## WHAT IS BEING ASKED
From the entries below, extract every line that includes the word "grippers".

--------

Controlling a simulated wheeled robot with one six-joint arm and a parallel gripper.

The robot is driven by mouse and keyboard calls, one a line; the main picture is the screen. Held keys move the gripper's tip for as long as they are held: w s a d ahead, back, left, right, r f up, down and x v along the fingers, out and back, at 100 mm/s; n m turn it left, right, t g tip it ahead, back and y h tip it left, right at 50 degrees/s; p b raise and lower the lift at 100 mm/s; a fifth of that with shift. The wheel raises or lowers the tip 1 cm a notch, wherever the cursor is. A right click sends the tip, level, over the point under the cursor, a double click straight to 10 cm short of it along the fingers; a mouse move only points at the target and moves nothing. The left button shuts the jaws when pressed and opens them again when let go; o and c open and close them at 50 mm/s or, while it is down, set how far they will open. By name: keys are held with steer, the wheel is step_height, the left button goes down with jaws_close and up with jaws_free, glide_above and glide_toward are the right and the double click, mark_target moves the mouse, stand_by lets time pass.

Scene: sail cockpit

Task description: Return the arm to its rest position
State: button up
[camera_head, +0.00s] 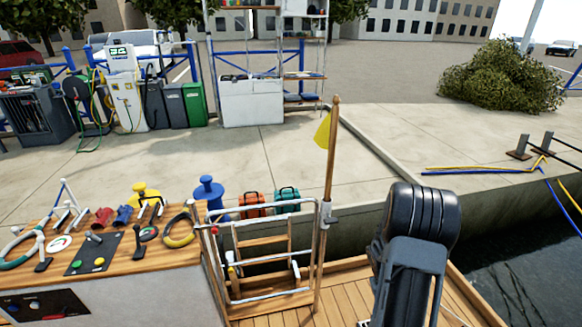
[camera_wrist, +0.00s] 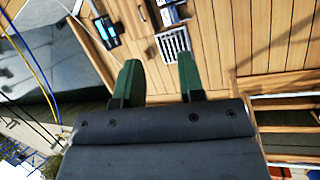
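My gripper (camera_wrist: 158,62) shows in the wrist view with its two dark green fingers apart and nothing between them. It points toward the wooden deck (camera_wrist: 235,40), at some distance above it. My black arm (camera_head: 415,225) is raised at the lower right of the head view, in front of the deck (camera_head: 350,290) and the water. The gripper's fingers cannot be made out in the head view.
A wooden flag pole with a yellow flag (camera_head: 323,130) and a railed ladder (camera_head: 262,255) stand left of my arm. A cockpit console (camera_head: 110,262) with controls is at the left. A pale grate (camera_wrist: 174,42) lies in the deck.

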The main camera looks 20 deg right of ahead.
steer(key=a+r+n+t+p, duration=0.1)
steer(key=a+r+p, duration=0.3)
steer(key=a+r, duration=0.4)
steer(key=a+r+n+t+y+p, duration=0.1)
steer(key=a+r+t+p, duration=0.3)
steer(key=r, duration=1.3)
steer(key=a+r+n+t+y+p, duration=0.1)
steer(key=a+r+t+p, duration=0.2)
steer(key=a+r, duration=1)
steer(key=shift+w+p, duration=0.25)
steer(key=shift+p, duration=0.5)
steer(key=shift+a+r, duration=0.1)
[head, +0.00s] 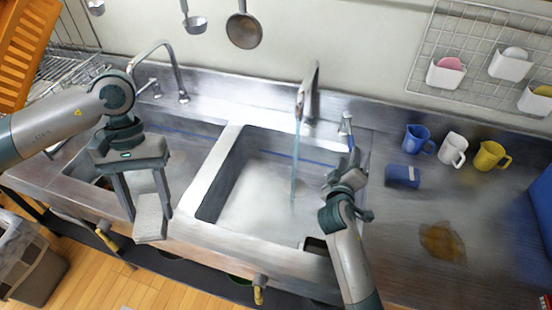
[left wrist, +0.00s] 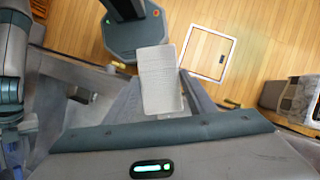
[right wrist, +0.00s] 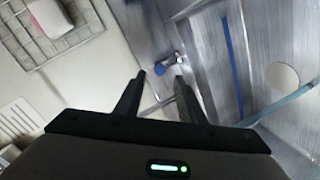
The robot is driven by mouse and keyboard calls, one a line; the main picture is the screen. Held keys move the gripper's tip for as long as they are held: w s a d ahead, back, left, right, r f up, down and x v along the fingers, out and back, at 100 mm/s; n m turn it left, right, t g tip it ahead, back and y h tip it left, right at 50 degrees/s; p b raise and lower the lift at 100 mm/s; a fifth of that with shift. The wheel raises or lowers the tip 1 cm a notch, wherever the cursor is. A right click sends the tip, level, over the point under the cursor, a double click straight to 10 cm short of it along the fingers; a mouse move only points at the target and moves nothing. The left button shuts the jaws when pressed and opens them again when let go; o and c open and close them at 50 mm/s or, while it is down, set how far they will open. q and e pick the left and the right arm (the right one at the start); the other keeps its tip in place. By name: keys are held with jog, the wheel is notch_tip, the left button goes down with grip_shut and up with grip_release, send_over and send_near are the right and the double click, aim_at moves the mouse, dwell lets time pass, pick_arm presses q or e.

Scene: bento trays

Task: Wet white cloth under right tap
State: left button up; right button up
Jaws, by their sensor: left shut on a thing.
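The white cloth (head: 150,217) hangs as a folded pale pad from my left gripper (head: 143,205), in front of the left basin. It also shows between the fingers in the left wrist view (left wrist: 160,78). The right tap (head: 309,90) stands behind the right basin (head: 215,190), and a bluish stream of water (head: 295,165) falls from it into that basin. My right gripper (head: 352,160) is at the tap's lever (head: 346,124). In the right wrist view its fingers (right wrist: 160,82) are apart, with the lever's blue end (right wrist: 165,66) just beyond them; contact is unclear.
A left tap (head: 165,60) stands behind the left basin. A divider (head: 215,165) separates the basins.

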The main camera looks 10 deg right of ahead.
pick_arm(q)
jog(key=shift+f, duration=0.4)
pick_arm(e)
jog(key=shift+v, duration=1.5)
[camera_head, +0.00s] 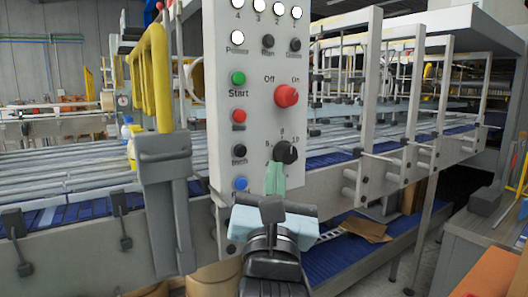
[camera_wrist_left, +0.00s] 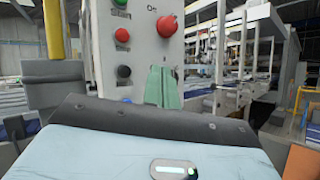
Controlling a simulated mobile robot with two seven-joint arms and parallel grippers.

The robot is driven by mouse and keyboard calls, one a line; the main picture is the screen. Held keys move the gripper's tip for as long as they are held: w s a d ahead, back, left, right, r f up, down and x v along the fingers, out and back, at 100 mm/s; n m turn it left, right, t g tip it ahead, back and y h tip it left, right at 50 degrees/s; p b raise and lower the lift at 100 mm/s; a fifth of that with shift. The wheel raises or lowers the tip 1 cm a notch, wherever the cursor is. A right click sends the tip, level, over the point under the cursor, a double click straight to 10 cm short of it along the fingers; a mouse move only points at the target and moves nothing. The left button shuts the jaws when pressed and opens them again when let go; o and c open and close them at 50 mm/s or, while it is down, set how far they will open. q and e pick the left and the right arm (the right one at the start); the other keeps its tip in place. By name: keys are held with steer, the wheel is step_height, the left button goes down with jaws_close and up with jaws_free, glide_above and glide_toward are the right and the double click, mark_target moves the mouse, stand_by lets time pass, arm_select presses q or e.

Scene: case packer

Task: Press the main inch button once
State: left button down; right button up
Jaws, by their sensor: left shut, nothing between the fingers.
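The inch button (camera_head: 239,150) is a black round button labelled "Inch" on the light grey control panel (camera_head: 222,60), below a red button and above a blue one. It also shows in the left wrist view as a black button (camera_wrist_left: 124,71). My left gripper (camera_head: 275,166) has green fingers that are shut with nothing between them. The fingertips are in front of the panel, to the right of the inch button and just below a black rotary knob (camera_head: 286,152). In the left wrist view the fingers (camera_wrist_left: 161,69) stand right of the button. My right gripper is not in view.
A green start button (camera_head: 238,78), a red button (camera_head: 239,116), a blue button (camera_head: 241,184) and a large red On/Off knob (camera_head: 286,95) are close by on the panel. A yellow guard rail (camera_head: 160,75) stands left. A conveyor (camera_head: 60,170) runs behind.

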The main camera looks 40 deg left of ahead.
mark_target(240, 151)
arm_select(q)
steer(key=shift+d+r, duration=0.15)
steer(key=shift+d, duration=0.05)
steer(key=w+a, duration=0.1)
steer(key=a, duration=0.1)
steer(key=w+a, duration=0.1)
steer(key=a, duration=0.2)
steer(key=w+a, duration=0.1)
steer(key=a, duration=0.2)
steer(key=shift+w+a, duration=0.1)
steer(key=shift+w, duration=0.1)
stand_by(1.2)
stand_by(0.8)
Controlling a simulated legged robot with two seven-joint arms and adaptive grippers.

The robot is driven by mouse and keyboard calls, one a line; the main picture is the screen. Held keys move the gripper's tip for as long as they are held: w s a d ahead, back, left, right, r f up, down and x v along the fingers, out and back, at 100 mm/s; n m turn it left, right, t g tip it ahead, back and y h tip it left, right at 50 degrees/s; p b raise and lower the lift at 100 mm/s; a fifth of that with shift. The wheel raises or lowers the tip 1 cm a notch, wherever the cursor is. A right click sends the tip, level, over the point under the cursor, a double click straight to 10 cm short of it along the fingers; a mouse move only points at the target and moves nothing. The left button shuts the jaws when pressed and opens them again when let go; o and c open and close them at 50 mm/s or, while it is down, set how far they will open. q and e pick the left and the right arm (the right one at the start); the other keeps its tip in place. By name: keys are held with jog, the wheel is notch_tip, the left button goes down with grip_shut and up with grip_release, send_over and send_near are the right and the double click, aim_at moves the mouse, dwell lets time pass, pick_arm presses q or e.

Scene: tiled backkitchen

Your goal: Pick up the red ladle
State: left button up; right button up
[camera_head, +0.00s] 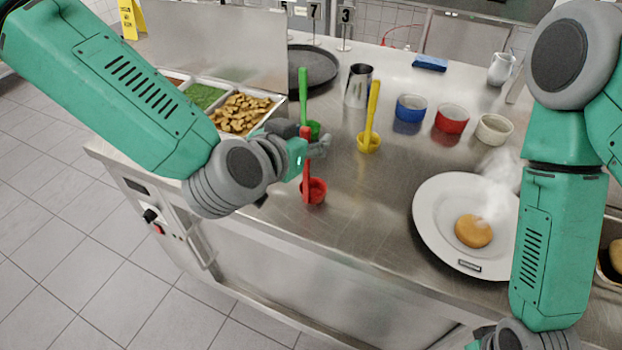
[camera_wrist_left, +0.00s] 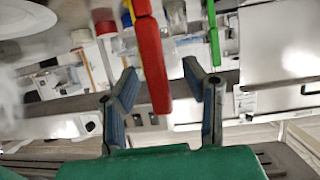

--------

## WRITTEN ANSWER
Controlling a simulated mobile robot with two seven-joint arms and parallel grippers.
Controlling a simulated legged robot with two seven-joint arms and adaptive grippers.

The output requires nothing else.